--- Task requirements ---
Collect all lines from the listing that include the string "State".
* begin Supplied material *
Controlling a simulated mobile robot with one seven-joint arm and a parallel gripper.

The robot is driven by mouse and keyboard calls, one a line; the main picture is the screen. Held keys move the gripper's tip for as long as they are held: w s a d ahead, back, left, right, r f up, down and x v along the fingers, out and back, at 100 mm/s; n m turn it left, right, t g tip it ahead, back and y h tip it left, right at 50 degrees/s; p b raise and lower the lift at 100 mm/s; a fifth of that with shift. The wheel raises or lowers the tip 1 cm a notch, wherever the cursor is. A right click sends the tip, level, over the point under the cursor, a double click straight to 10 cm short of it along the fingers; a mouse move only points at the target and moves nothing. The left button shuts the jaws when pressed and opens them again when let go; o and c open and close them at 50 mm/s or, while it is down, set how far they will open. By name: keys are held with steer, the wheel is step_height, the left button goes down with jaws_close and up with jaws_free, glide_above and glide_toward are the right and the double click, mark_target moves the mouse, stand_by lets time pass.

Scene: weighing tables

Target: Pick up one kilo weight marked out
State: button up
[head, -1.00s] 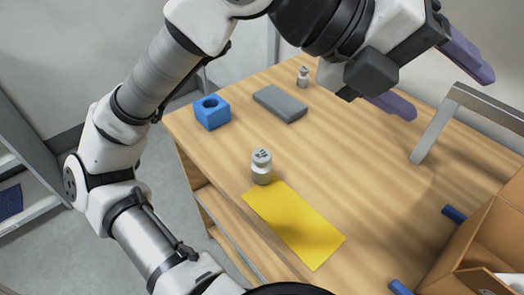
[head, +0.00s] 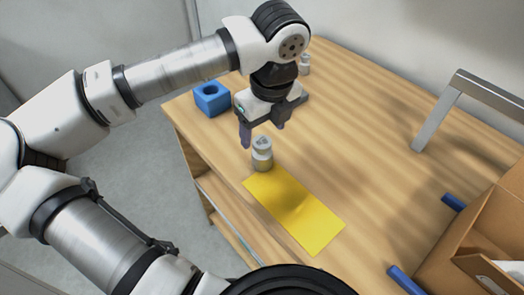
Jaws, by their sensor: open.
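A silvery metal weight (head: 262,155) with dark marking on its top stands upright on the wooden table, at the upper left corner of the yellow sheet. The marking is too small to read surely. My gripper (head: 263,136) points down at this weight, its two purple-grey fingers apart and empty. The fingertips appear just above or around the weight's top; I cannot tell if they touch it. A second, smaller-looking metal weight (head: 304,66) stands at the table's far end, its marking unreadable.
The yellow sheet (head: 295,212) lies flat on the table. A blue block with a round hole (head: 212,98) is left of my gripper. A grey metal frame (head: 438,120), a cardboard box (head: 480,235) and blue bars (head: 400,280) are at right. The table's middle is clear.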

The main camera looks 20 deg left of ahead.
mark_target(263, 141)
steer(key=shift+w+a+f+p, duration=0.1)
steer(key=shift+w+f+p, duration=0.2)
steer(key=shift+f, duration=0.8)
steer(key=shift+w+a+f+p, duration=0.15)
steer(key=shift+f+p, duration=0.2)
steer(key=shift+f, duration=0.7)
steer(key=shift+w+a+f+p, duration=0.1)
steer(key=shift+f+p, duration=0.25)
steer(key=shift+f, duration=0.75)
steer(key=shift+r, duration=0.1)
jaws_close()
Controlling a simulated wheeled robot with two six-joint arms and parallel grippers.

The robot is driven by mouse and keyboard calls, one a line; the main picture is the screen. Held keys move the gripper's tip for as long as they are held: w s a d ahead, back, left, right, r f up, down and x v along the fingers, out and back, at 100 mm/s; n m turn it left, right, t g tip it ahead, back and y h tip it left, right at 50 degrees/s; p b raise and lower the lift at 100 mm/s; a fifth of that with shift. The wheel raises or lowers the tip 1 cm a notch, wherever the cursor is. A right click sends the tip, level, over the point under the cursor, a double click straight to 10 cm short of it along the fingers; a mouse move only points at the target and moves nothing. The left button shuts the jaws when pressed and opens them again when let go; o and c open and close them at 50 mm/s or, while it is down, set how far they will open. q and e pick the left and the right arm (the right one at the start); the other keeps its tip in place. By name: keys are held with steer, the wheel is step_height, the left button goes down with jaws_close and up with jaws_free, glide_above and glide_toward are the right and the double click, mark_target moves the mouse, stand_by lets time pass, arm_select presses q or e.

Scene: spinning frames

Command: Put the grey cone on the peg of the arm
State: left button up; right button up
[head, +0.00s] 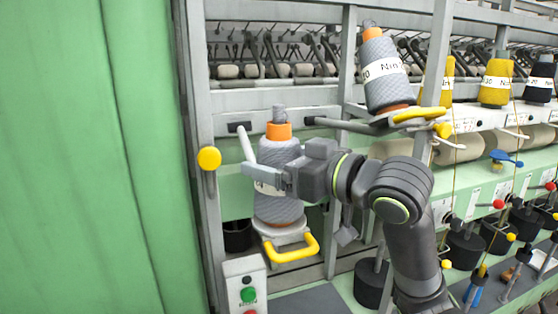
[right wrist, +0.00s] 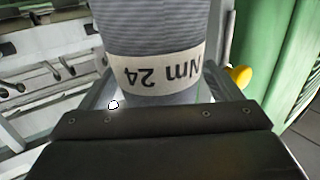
* end Supplied material *
* begin Supplied material *
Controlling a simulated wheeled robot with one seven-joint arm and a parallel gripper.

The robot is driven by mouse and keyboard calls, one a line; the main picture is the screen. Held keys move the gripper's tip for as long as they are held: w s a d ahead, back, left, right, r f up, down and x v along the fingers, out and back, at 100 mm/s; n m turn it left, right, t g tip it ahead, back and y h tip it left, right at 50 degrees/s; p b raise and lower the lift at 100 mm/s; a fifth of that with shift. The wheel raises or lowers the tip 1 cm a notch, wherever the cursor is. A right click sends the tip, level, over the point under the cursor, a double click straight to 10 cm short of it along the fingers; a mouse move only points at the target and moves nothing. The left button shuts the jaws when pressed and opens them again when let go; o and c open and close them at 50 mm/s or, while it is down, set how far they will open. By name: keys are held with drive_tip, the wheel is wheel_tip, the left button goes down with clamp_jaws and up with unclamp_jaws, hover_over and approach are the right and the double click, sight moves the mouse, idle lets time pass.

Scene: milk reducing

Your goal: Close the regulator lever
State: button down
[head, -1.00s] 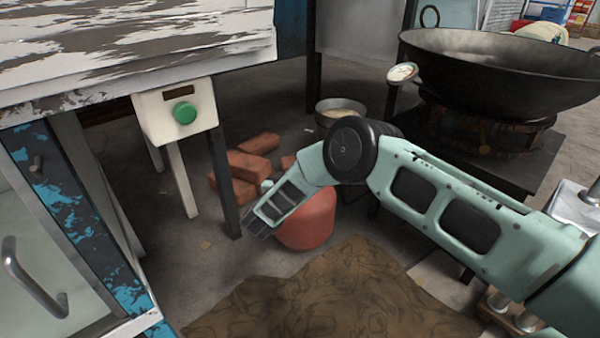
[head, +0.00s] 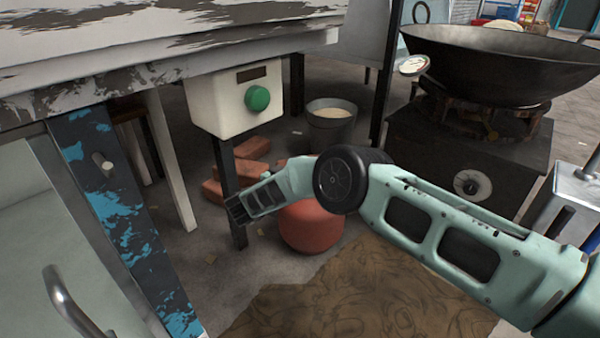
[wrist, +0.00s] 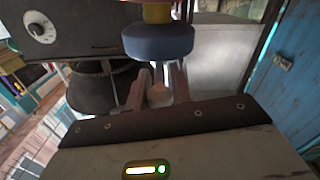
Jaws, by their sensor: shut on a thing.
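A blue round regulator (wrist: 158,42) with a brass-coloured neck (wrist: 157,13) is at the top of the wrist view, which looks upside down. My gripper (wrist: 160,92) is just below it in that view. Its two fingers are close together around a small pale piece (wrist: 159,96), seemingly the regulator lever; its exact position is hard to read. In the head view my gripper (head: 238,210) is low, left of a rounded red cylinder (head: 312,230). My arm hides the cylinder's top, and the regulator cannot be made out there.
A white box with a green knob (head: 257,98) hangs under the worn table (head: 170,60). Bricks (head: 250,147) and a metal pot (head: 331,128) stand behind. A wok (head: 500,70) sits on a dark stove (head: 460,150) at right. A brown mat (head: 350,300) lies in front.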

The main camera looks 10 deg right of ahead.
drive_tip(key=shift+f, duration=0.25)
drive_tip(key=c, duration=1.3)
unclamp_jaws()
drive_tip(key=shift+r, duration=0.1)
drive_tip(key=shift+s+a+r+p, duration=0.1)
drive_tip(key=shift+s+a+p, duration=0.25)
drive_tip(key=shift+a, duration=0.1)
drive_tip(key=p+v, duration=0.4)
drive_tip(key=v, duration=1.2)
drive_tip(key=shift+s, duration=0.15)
* end Supplied material *
--- Exercise result ---
State: button up
State: left button up; right button up
State: button down

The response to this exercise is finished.